WHAT IS ASKED → Find the lines holding "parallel" and copy them.

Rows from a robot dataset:

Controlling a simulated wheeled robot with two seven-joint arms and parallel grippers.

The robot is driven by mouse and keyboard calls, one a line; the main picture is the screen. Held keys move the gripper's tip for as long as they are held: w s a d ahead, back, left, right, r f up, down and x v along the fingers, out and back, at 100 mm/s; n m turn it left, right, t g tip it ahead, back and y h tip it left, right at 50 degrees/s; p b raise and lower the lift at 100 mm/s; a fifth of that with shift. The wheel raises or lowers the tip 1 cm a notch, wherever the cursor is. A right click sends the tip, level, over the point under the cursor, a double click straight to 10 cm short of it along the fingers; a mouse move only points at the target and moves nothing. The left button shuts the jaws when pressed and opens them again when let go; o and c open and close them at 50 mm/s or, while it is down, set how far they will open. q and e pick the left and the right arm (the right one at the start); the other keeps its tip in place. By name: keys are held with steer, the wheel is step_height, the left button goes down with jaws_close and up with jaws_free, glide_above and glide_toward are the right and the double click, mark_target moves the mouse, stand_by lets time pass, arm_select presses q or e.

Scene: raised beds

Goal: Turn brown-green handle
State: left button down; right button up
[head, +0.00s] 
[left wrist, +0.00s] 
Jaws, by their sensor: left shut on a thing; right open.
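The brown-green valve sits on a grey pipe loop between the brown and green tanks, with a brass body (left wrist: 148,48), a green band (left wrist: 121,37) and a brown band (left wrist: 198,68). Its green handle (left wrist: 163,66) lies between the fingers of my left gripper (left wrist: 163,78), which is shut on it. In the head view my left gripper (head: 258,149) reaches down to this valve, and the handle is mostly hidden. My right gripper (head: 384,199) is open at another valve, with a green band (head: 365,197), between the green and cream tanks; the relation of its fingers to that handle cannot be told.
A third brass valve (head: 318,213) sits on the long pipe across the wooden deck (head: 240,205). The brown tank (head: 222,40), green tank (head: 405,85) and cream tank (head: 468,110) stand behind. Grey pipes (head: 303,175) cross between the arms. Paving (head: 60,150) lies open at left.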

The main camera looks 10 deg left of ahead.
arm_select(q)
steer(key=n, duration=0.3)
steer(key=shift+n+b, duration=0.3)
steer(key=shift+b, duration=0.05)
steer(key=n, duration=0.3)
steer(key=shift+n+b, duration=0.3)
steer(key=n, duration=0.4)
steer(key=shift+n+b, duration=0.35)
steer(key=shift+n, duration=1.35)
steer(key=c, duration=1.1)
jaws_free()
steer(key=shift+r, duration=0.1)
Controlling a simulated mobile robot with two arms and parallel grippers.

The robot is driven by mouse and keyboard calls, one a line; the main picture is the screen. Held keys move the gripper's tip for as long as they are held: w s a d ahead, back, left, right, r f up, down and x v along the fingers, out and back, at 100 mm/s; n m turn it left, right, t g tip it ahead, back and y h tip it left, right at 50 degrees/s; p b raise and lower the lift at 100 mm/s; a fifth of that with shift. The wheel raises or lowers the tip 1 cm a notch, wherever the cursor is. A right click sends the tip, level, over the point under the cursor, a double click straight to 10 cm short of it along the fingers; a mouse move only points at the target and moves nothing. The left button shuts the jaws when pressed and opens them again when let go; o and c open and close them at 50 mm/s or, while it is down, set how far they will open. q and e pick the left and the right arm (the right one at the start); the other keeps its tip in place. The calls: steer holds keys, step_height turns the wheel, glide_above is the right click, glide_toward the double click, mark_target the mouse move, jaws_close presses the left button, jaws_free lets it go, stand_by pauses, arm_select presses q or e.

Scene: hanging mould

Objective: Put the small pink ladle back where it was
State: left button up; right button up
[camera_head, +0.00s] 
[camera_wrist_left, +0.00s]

COMPLETE ANSWER →
Controlling a simulated wheeled robot with two seven-joint arms and parallel grippers.
Controlling a simulated mobile robot with two arms and parallel grippers.

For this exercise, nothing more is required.